Any Swahili speakers out there want to chime in?
cool
one of my names and those of a few siblings and a lot of friends are swahili
i attribute my fondness for lyrics with certain sound patterns to my familiarity with sounds like that, particularly the phrase
“tonga la songa mamasanga”
Only my father was able to pinpoint exactly what made that phrase so appealing to me.We discussed it and he gave me some remedial Swahili lessons
I have been, since then, doing a bit of tracking afro-latin lyrics that are in SPANISH but retain a African phonology. And then expanded that to hiphop and other music as well. Are doowop and beatboxing the way we maintain the SOUND of music as we feel it should be without having the actual African vocabulary? Spanish is easier than English, so there’s no need for nonsense sounds, just a matter of having lyrical skillz and a good flow.
The blacker the artist, the blacker the syllables. (I say reggaeton is dying out because the flow has gotten more spanish less african)
i’ll definitely add these to my list, since the word appeals to me. and i’ll ask my father or brother to explain the word and the “ki” thing
PS- I knew why I liked the sound of the lyrics after writing them and seeing the patterns of letters. And if you’re smart, you can guess the name that both that phrase and this post’s title have letters in common with. I just aint gonna type it.
This is sort of my project for when I get my spanish degree, linking black identity to the phonology of song lyrics in spanish.
Hey there. My father said that ki does,in all likelihood, indicate that the word “kizungu” refers to the language. So it could mean “european language”, since the song was made in Tanzania “kizungu” likely would mean “english”.
As far as the deeper meaning, he hasn’t yet listened to the song.
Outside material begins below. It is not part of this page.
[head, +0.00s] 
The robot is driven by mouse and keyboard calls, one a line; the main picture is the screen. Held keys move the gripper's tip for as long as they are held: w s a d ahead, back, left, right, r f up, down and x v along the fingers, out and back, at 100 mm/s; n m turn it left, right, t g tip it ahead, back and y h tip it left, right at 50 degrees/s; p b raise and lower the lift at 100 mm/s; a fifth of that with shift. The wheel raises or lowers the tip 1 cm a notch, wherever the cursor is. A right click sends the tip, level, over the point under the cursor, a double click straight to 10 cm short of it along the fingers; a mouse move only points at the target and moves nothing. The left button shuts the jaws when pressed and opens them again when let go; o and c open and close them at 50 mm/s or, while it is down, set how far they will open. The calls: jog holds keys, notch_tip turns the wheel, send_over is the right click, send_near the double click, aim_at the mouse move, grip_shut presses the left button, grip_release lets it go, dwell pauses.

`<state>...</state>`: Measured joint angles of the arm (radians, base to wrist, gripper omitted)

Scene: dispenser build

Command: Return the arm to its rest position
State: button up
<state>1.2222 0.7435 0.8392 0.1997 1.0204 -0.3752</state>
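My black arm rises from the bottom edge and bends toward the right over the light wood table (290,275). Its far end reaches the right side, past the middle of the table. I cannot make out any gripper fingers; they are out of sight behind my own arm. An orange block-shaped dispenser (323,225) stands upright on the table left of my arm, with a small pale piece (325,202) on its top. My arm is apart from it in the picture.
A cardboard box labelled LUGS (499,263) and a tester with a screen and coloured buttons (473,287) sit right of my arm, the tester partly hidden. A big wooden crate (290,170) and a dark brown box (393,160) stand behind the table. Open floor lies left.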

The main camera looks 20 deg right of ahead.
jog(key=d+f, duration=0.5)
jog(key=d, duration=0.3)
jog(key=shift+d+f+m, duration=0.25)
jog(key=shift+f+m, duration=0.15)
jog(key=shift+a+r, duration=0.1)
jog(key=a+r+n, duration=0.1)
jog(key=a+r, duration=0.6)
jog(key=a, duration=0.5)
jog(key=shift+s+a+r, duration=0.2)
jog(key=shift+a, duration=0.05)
But a possibility is that it refers to “love american style” as in “amor a la mexicana”. And perhaps a play on words, a lover getting one in a twist by romancing you american style,”whirlwind”.
Hi Nina,
What makes it even more complicated is that “kizunguzungu” also has the meaning of (to use the online swahili dictionary definitions) “dizziness,” “giddiness,” or “indisposition.” The fact that “kizungu” would etymologically mean “language of white people” but “kizunguzungu” would colloquially mean “dizzy” (and I’ve been told it means “crazy” too) is what makes me think there might be a connection between them, exactly as you say wrt amor a la mexicana. But mzungu doesn’t normally have that connotation, at all, or at least I wouldn’t have expected it to (I have no idea what it would mean to be “romanced mzungu-style”).
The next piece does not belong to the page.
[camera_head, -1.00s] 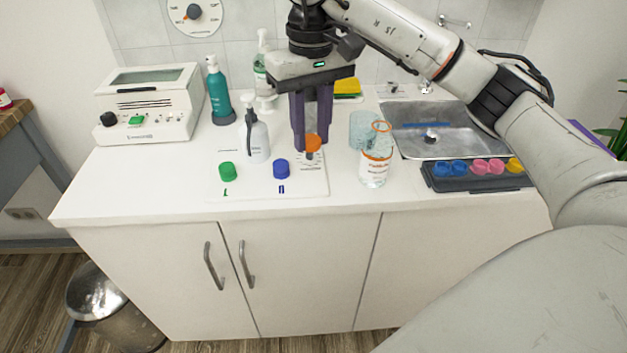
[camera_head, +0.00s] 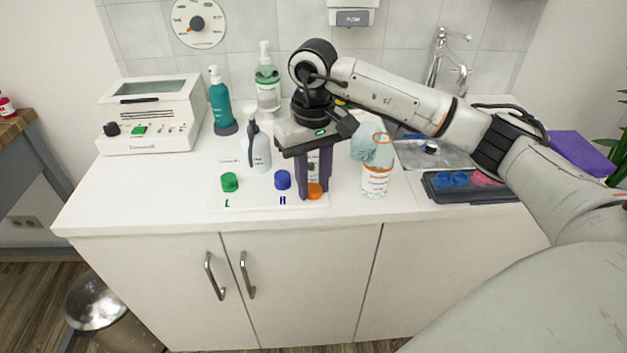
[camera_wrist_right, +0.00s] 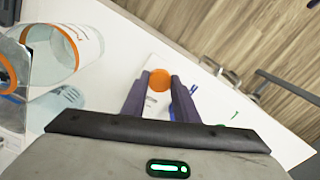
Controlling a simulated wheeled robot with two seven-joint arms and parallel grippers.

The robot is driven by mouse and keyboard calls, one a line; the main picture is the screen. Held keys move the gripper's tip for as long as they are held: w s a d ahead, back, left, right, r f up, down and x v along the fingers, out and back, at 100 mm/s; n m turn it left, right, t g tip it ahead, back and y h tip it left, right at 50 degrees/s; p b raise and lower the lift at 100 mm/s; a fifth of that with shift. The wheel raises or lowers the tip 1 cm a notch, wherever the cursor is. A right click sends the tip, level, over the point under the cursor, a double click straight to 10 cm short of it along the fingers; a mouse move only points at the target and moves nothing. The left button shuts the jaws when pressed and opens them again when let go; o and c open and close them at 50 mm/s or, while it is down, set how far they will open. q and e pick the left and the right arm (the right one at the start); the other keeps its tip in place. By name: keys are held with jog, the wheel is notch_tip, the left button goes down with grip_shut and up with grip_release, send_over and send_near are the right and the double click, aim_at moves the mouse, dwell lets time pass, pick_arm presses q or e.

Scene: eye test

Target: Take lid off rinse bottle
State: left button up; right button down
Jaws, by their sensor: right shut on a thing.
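The rinse bottle (camera_head: 376,183) is a clear bottle with an orange-edged label and an orange ring at its top. It stands on the counter right of my right gripper and also shows in the right wrist view (camera_wrist_right: 52,52). Its top looks open, with no solid lid on it. My right gripper (camera_head: 314,190) points down over the white mat (camera_head: 240,206), shut on an orange lid (camera_head: 315,192), which is low, close to the mat's front right. The fingers partly hide the lid, so I cannot tell whether it touches the mat. My left gripper is not in view.
A green lid (camera_head: 229,182) and a blue lid (camera_head: 282,180) lie on the mat. A grey-white spray bottle (camera_head: 258,152) stands behind them. A dark tray (camera_head: 440,192) and a sink are at the right, a white device (camera_head: 150,115) at the left. The counter's left front is clear.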

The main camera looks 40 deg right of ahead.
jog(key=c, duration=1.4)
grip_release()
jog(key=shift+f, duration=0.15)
All I can do is echo the sentiments expressed previously – mzungu is definitely not a positive or aspirational term. (One of my big regrets in life is not learning Swahili when I lived in Dar es Salaam in my early teens.)
Just looking at those videos it seems to me there’s little to connect them to
europeans, and possibly rather more to dizziness (spinning bed in second vid, for instance). Is the -zungu root even used for the “european” in any other context than “mzungu”?
A couple of more rather older videos with Kizunguzungu in the title:
http://www.youtube.com/watch?v=3SSQPVflR6Q
http://www.youtube.com/watch?v=ARJK7W_500I
Hi there. I went with “dizzy” as the meaning as well, though the speculation about a possible doble sentido certainly was interesting!
My father, by the way, when saying it could POSSIBLY mean “amor a la americana”, discussed it in disparaging terms ie buying stupid stuff like flowers and candy when a house or some cows would be way more useful.
Birdseed, thanks for those finds. I don’t know how I didn’t catch them. As for the prevalence of -zungu, I’ve heard kizungu many times as referring to the ways of wazungu, but often as a kind of joke (and my sense of swahili is always shaped by the fact that I, as a wazungu, will hear certain words much more than others). So who knows… Nina, part of my interest in this line of thinking is in the way it really could mean different things, the way its meaning might be relatively unfixed in really interesting ways. I’m not sure the meaning is really something that could be nailed down (or that’s what interests me about it). It’s all just speculation on my part, though, so far. And as birdseed points out, those videos certainly don’t do much to lend credence to my theory.
One word in Kiswahili can have several meanings and the meaning is not related at all. Mapenzi kizunguzungu. (whirlwind romance or dizzy/giddy love) has nothing/no relation to mzungu/wazungu (Caucasian/white person). Saida Karoli in this case sings about dizzy/giddy love/romance. A persn can behave kizungu potraying white lifestyle- this is usually used in jokes or when mocking a person etc
Just like “paa” means both roof and bushbuck (animal) and “tembo” means both alcoholic drink and elephant. “kaa” has several meanings including sit, coal, crab etc.
There is a simply explanation to this, and its that because kiswahili was interpreted by Europeans and there race color theory of the world, the word Mzungu meant exactly what it says…wanders, travelers, the man who is impatient and unsettled.. those who do not settle, does who move about get it….that is why kizungu means….dizzinesses, giddy….etc.
That is what the Africans do, we before the Europeans brought their race-color theory, did not describe people by color but by their actions…so we called white people Mzungu/Wazungu, because that exactly is what they were to us, whereas we were settled societies…even traders had a home.
But today, because we Africans do not control the growth of even our own cultures, languages, and world views…the word, just like out thoughts have been taken over by a European state of mind, and now we say the word means white man, when that of course is not what is meant or was and in my mind that is still what it does not mean….because I like my ancestors don’t believe in classifying some in racial terms.
Its funny because even we still use this term Mzungu to mean person from outside who comes to travel about and explore our ways, that is why even if you are Afro-European or African-American we still refer to you as Mzungu, revealing the true meaning of the word.